Wenn also nach meinem Kommunismus-verständnis sich dieser erst nach/über einer Sozialismusphase denn erreichen läßt so würden sich mir dann doch die Fragen sich aufdrängen:
Wie soll das auch im Sozialismussystem dann immer noch beherrschende Ökonomiegesetz sinnvoll kanalisiert werden wenn nicht z.b. durch ein bGE?
Wie stehen Sie zum "demokratischen Sozialismus"?

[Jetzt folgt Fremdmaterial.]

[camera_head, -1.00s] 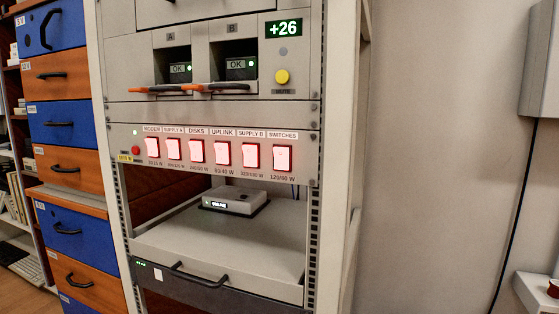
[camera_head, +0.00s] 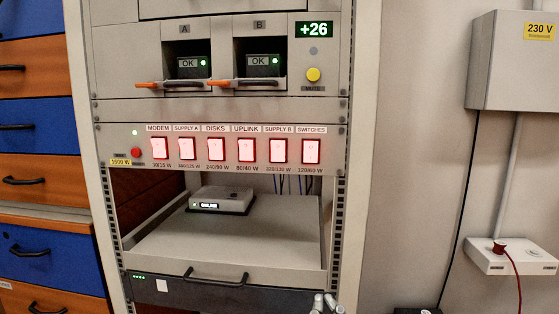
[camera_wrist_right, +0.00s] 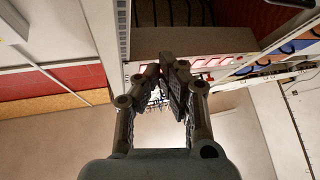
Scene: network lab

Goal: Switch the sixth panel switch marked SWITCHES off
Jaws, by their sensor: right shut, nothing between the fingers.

Kann der Kommunismus also die Überwindung des Kapitalismus tatsächlich und ausschließlich nur durch den bewaffneten Kampf errungen werden?
In Erwartung Ihrer Antwort und im Hoffen uns am Samstag zu dieser Thematik dann verabredend weiter austauschen zu können
mit solidarischen Grüßen
Peter Heimann
Werter Peter Heimann,
Der Kommunismus ist ein langfristiges Ziel. Seine Erreichung führt über mehrere gesellschaftlich-ökonomische Stadien, wie auch immer wir die nennen. Wesentlicher Schritt ist die Überwindung der Macht des Kapitals, mit dem Ziel des Sozialismus. Die Frage, wie ist dieser Bruch durchzusetzen, hängt nicht nur von den Absichten und Strategien der antikapitalistischen Kräfte ab, sondern ganz wesentlich von der Art und Weise des Abwehrkampfes der Oligarchie. Das wird nicht nur friedlich sein. Historische Erfahrungen weisen darauf hin: die Interventionskriege der westlichen Staaten gegen die junge Sowjetunion nach 1917, der Putsch der Militärs in Chile 1973 usw.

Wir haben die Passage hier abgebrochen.